Return only those lines from the line containing "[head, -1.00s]" to the line containing "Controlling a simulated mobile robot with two", both included, and please omit the pictures.

| The input |
┏━━

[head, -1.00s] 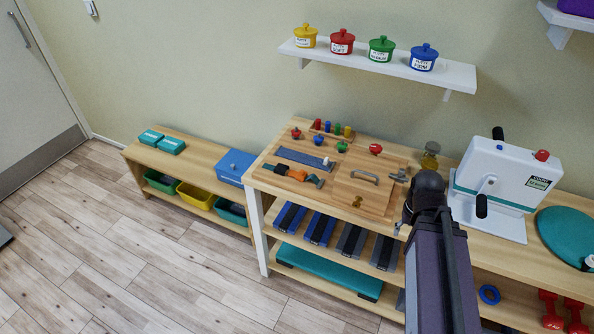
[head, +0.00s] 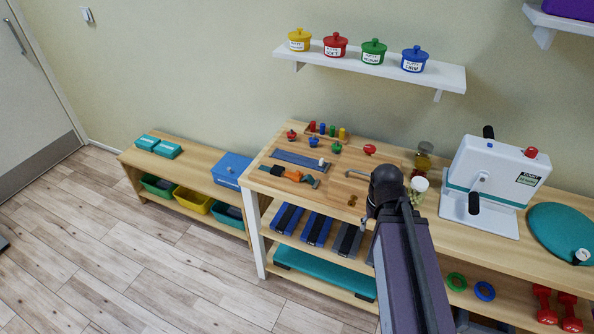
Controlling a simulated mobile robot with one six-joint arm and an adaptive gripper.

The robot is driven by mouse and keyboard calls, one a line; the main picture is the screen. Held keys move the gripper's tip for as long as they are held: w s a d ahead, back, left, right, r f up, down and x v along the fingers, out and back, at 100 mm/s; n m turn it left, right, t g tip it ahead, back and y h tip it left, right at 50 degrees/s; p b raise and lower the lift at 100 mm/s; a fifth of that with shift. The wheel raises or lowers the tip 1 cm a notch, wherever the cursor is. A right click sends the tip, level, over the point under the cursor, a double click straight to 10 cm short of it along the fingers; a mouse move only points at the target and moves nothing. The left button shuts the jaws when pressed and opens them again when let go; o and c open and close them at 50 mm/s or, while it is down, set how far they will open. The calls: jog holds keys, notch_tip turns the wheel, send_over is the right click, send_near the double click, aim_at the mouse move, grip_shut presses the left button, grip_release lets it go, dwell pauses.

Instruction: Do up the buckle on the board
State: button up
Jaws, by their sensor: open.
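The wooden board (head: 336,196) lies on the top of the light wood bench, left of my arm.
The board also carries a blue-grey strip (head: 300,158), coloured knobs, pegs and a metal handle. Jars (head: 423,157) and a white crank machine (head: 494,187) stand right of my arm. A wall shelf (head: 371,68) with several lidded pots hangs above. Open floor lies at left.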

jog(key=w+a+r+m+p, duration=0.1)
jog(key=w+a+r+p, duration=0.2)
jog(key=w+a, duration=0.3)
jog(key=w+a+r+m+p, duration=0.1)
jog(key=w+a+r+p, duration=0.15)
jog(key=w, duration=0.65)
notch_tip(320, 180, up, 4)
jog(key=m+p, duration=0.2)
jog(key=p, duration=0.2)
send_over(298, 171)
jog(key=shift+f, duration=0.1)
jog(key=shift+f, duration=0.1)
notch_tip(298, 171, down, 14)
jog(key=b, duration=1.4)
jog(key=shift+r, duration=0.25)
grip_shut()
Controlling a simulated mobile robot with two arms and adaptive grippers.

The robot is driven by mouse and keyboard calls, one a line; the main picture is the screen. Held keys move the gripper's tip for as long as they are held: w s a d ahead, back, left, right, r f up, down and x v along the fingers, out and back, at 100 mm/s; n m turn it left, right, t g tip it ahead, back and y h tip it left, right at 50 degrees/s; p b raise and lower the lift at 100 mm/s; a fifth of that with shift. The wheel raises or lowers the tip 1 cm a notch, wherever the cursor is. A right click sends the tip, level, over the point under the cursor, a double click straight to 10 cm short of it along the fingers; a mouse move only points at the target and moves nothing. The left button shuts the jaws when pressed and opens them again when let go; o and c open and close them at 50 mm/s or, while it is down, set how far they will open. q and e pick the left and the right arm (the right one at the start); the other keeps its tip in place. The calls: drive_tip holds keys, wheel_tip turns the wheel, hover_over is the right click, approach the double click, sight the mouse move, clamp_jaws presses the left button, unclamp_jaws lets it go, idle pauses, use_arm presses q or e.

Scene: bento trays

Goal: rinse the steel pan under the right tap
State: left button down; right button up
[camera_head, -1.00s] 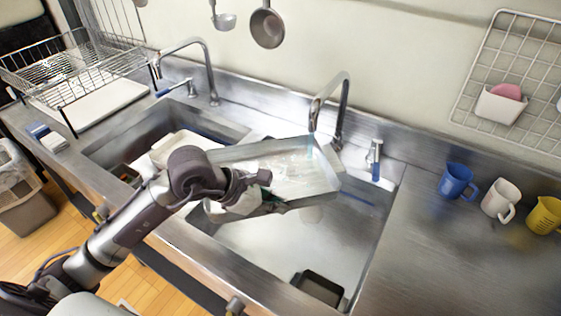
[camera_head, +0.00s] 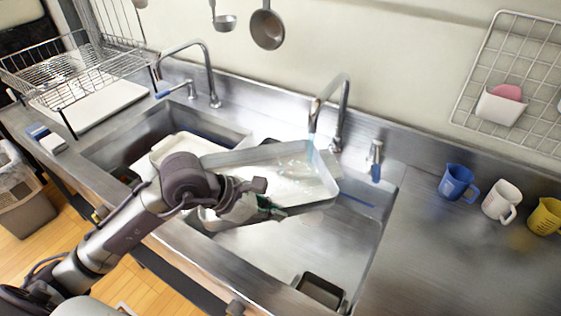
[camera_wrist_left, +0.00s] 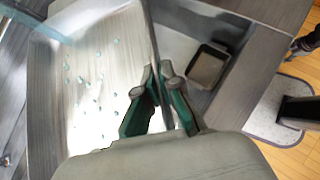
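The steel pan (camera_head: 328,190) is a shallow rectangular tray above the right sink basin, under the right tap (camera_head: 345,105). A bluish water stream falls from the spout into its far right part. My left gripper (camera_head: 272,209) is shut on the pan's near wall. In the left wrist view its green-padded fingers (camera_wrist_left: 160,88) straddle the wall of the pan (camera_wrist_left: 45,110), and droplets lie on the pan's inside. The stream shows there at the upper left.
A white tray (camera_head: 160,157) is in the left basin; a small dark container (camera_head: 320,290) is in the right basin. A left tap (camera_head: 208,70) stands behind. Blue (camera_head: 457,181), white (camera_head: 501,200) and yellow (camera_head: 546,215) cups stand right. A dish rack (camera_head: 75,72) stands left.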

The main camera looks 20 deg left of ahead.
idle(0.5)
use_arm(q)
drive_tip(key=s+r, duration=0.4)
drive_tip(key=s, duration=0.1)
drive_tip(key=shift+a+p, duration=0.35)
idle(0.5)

┗━━
┏━━

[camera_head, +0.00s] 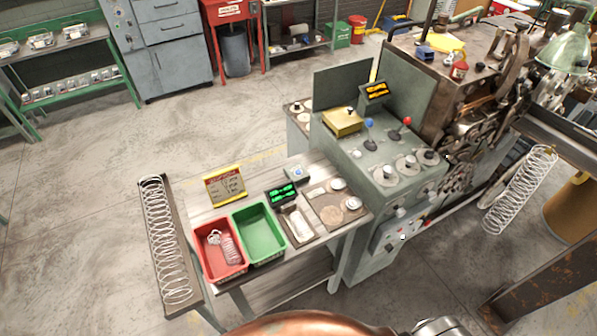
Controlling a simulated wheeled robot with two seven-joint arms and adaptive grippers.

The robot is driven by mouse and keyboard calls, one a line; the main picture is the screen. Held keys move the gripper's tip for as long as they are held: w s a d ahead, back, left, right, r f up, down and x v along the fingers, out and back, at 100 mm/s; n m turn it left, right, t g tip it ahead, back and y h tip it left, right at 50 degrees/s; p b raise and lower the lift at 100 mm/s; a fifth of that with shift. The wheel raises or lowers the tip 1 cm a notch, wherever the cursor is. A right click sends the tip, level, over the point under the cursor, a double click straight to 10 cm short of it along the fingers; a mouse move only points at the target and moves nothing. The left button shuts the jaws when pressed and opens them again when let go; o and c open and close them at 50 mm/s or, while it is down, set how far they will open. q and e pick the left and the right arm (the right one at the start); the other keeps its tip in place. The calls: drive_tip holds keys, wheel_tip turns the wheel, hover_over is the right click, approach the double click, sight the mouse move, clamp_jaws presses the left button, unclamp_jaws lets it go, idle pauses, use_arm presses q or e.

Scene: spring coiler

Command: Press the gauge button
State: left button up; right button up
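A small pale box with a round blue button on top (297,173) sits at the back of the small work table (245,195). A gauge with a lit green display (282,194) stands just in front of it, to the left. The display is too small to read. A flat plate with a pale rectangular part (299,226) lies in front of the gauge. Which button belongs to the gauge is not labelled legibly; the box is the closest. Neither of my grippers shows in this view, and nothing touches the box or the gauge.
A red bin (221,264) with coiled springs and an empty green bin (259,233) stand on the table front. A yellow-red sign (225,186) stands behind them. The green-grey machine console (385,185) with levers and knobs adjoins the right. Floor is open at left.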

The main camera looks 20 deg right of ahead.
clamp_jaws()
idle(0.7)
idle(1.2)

┗━━

| Complete response |
[head, -1.00s] 
[head, +0.00s] 
Controlling a simulated mobile robot with one six-joint arm and an adaptive gripper.

The robot is driven by mouse and keyboard calls, one a line; the main picture is the screen. Held keys move the gripper's tip for as long as they are held: w s a d ahead, back, left, right, r f up, down and x v along the fingers, out and back, at 100 mm/s; n m turn it left, right, t g tip it ahead, back and y h tip it left, right at 50 degrees/s; p b raise and lower the lift at 100 mm/s; a fifth of that with shift. The wheel raises or lowers the tip 1 cm a notch, wherever the cursor is. A right click sends the tip, level, over the point under the cursor, a double click straight to 10 cm short of it along the fingers; a mouse move only points at the target and moves nothing. The left button shuts the jaws when pressed and opens them again when let go; o and c open and close them at 50 mm/s or, while it is down, set how far they will open. The calls: jog holds keys, notch_tip turns the wheel, send_over is the right click, send_near the double click, aim_at the mouse move, grip_shut presses the left button, grip_release lets it go, dwell pauses.

Instruction: Do up the buckle on the board
State: button up
Jaws, by their sensor: open.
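The wooden board (head: 336,196) lies on the top of the light wood bench, left of my arm.
The board also carries a blue-grey strip (head: 300,158), coloured knobs, pegs and a metal handle. Jars (head: 423,157) and a white crank machine (head: 494,187) stand right of my arm. A wall shelf (head: 371,68) with several lidded pots hangs above. Open floor lies at left.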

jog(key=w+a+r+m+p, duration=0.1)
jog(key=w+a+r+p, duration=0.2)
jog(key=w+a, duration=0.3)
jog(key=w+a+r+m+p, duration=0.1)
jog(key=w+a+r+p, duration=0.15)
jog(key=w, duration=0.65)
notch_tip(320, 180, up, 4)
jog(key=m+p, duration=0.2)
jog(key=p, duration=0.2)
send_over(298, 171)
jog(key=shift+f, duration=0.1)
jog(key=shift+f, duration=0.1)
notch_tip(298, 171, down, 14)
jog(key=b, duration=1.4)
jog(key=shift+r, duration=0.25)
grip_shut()
Controlling a simulated mobile robot with two arms and adaptive grippers.

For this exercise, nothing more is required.